Lark Hunting

Let’s go. I’m all ears.

[Vaughn Williams’] death was symbolic of another death: that of contemporary classical music as a mainstream cultural activity.


In Vaughan Williams's day, the premiere of a new work of music was a significant event. No one would be considered culturally aware unless they were au fait [sic] with the new Vaughan Williams symphony.

Can’t argue with you there.

Today, any averagely informed person has read the latest fiction and seen the buzz films and theatre. But new music - serious rather than pop or rock - is a cult pursuit among a tiny proportion of the already small minority who are interested in culture.


Classical music took a wrong turn in the period after the death of Vaughan Williams.

I couldn’t agree more.

The ruination of music as part of mainstream culture came largely because of subsidy. Composers stopped writing for their public and wrote instead for the small clique that was responsible for commissioning pieces.


The cultural commissars were obsessed with theories of music that held that melody was no longer a legitimate tool and only atonal music was appropriate to the age.

Kill the pig! Cut her throat! Spill her blood!

Their dominance of the subsidy racket meant that not only were composers freed from any obligation to secure an audience for their music, but they were pilloried and starved of funds also if they did attempt to do that.

Serves them right!

Vaughan Williams was the last composer to speak directly to a wide audience...

You lost me.



David Ocker said...

Curiously, I posted that same paragraph here.

But 1) I didn't make any comments ("Obviously.") and 2) I stopped one sentence earlier.

Why d'ya'spose?

Could that have been the point where the critic went all "English"?

Empiricus said...

Nice to see you again, docker.

This hot mess sure got some play all around the intertubes, huh? You definitely beat me to the punch on this one.

There is a nice rebuttal to this in the Gaurdian, found here.

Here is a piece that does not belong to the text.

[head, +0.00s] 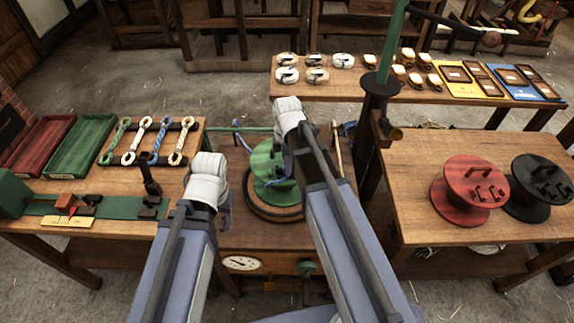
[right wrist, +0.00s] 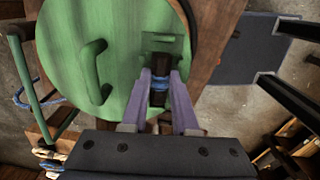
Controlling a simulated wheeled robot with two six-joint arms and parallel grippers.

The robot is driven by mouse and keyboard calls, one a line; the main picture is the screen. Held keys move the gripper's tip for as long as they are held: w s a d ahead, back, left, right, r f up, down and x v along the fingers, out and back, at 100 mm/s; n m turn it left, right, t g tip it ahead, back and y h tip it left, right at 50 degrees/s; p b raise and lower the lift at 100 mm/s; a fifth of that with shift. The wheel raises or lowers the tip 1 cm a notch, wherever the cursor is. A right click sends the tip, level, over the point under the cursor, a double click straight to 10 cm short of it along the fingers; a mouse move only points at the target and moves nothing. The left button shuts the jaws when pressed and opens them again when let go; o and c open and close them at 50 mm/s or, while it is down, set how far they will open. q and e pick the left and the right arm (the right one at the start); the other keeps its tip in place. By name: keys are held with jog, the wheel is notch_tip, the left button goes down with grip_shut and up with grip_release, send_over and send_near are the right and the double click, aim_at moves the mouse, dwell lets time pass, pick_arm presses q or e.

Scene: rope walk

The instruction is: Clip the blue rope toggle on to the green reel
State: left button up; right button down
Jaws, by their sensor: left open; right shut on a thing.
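The green reel (head: 265,161) lies on a round wooden base on the middle bench, partly hidden by my right arm. In the right wrist view its green face (right wrist: 110,30) fills the upper part, with a raised handle (right wrist: 92,72) and a small green clip (right wrist: 163,42). My right gripper (right wrist: 160,88) is shut on the blue rope toggle (right wrist: 160,83), a dark piece with a blue band. The toggle's far end is at the clip; I cannot tell whether it is seated. My left gripper (head: 227,208) is open, left of the reel and apart from it.
A red reel (head: 466,190) and a black reel (head: 540,185) stand on the right table. Several rope pieces (head: 146,143) lie on a rack at left, beside green and red trays. A dark post (head: 380,100) stands right of the reel.

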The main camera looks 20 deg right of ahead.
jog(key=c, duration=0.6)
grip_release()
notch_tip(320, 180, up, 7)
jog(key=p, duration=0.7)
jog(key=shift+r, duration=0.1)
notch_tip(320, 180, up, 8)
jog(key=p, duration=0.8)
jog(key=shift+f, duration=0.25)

And yes, this was the point in the story where he went a bit cockney on us.

David Ocker said...

I don't give a rat's ass for the music of Vaughn-Williams nor do I much care when English music died.

But judging by English music critics, who seem willing to take BIG positions about serious music things - even if it is merely to push people's buttons - I think English music must be less dead than American music

Empiricus said...

Ha! I don't think you're that far off, at least in some sense.

Here's what I find interesting, though. The London Times seems to always be the aggressor in these matters. And the Gaurdian kinda cleans up their mess. So, I wouldn't go out on a limb and say that all English critics take BIG positions.

Nonetheless, MORE big positions seem to be taken up in England compared to our side of the pond. So, make of it what you will.